After their preppy, bright-eyed debut, which included predictable college cuts like “Campus” and “Oxford Comma,” one wouldn’t expect the new album to reference right-wing Nicaraguan rebels, ’80s Nintendo games, a frothy Mexican rice drink or the text font Futura. But oh, it does.
Whether sampling M.I.A.’s “Hussel” on “Diplomat’s Son” or taking tips from T-Pain on “California English,” these unabashed dorks don’t conform to iron-starched polos and cardigans no more — instead, they get cultured. “Run” is a flavorful, fast-paced dance number that explodes in African bass drumming, Miami Sound Machine trumpeting and moments of electronic New Wave, even reaching Disney “Circle of Life” sonics at one point.
“Cousins” begins with classic ’50s guitars, continues with a thrashy punk baseline and — somewhere in the middle — includes a snippet of “Wipeout” surf rock.
VW’s instrumental spectrum may range from marimbas to thumb pianos, harpsichords to synthesizers and Mariachi trumpets to jittery guitars — but the heartbeat of Contra is its percussion. Every track has an essence of rapid-fire snare, a deep thudding bass, tribal claps, congas and shakers or a dancehall dub — keeping this LP faster and fancier.
Rostam Batmanglij’s production skills are leagues ahead of the first release, with riffs that jump and bump where “Oxford Comma” and “Cape Cod Kwassa Kwassa” sailed by unadorned. And the electronic tinge on every cut lends a sense of new weirdness that the boys must have always been working towards. It portends a rich career ahead with overt pretension, a scholar’s eye inspiring the work and genuinely peculiar results. One imagines singer Ezra Koenig donning a monocle in his study as he pores over academic papers in one hand, underground mixtapes in the other. It’s a haughty and privileged image, but intelligence and chops go a long way.

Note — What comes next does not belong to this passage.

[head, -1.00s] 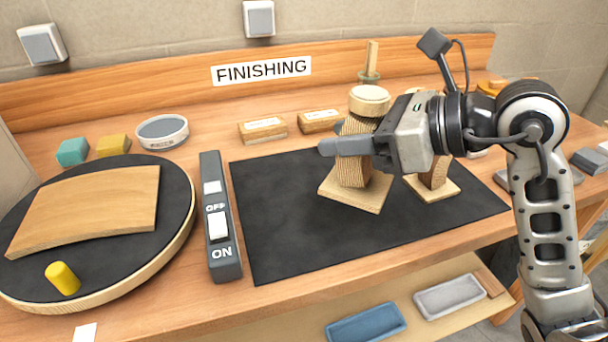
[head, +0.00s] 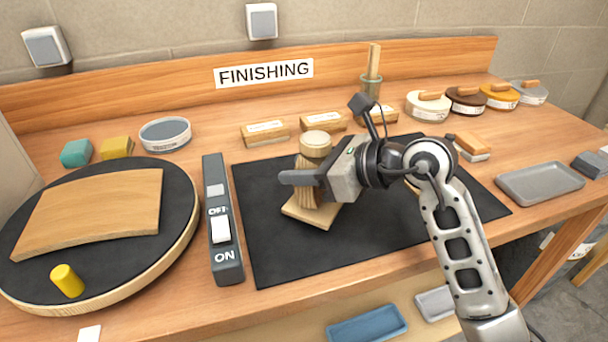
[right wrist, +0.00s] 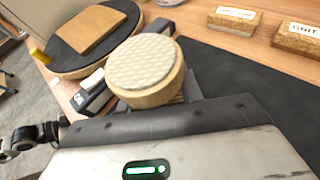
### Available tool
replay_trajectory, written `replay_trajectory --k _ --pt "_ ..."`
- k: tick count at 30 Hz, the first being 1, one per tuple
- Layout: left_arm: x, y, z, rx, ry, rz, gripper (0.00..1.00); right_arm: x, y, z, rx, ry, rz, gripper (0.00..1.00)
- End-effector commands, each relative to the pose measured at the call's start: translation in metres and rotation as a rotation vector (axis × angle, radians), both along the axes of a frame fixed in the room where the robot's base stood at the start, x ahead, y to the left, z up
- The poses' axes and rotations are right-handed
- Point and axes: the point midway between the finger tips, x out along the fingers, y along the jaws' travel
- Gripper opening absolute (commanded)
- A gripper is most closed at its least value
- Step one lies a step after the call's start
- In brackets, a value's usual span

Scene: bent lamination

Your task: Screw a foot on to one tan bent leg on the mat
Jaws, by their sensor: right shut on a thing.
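A tan bent leg (head: 307,191) with a square plate at its bottom stands near the middle of the black mat (head: 258,250). A round pale wooden foot (head: 316,144) sits on its top end; its textured pad faces up in the right wrist view (right wrist: 146,64). I cannot tell how tightly the foot is seated. My right gripper (head: 300,178) is shut around the leg just below the foot, reaching in from the right. The far finger is hidden. A second tan leg (head: 411,186) is almost wholly hidden behind my right arm. My left gripper is out of view.
A turntable (head: 188,222) with a curved board stands left, beside an ON/OFF switch box (head: 228,262). Sanding blocks (head: 265,133), a jar (head: 371,86) and round tins (head: 428,106) line the back. A grey tray (head: 540,182) lies right. The mat's front is clear.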

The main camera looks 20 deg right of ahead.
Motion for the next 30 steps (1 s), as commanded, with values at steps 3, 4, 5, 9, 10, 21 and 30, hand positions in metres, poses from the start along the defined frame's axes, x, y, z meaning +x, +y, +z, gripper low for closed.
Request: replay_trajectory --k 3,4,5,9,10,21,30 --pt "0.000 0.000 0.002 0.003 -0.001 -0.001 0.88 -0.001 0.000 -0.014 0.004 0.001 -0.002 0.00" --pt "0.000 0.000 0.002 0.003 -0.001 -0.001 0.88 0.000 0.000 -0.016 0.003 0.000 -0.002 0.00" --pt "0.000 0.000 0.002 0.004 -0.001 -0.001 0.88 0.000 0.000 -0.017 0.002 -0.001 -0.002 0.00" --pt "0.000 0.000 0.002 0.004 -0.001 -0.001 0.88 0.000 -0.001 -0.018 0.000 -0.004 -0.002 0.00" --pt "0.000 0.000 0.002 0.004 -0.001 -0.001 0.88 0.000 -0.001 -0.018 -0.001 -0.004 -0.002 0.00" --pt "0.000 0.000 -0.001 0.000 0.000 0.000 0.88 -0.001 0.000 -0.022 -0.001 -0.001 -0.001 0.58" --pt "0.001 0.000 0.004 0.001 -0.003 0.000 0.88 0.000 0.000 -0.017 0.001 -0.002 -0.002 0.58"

Uncovering meaning from the dense, obscure lyrics after one listen is challenging, if not impossible. Even after Googling the correct words (and searching “balaclava” on Wikipedia), grasping what the hell VW are getting at is no easy task. But Contra is worth the time and patience — in a generation of one-click-away information, everyone can access a page of answers. So what happens when four Columbia grads get greedy and want to do it all? Gorgeous sophomore sprawl.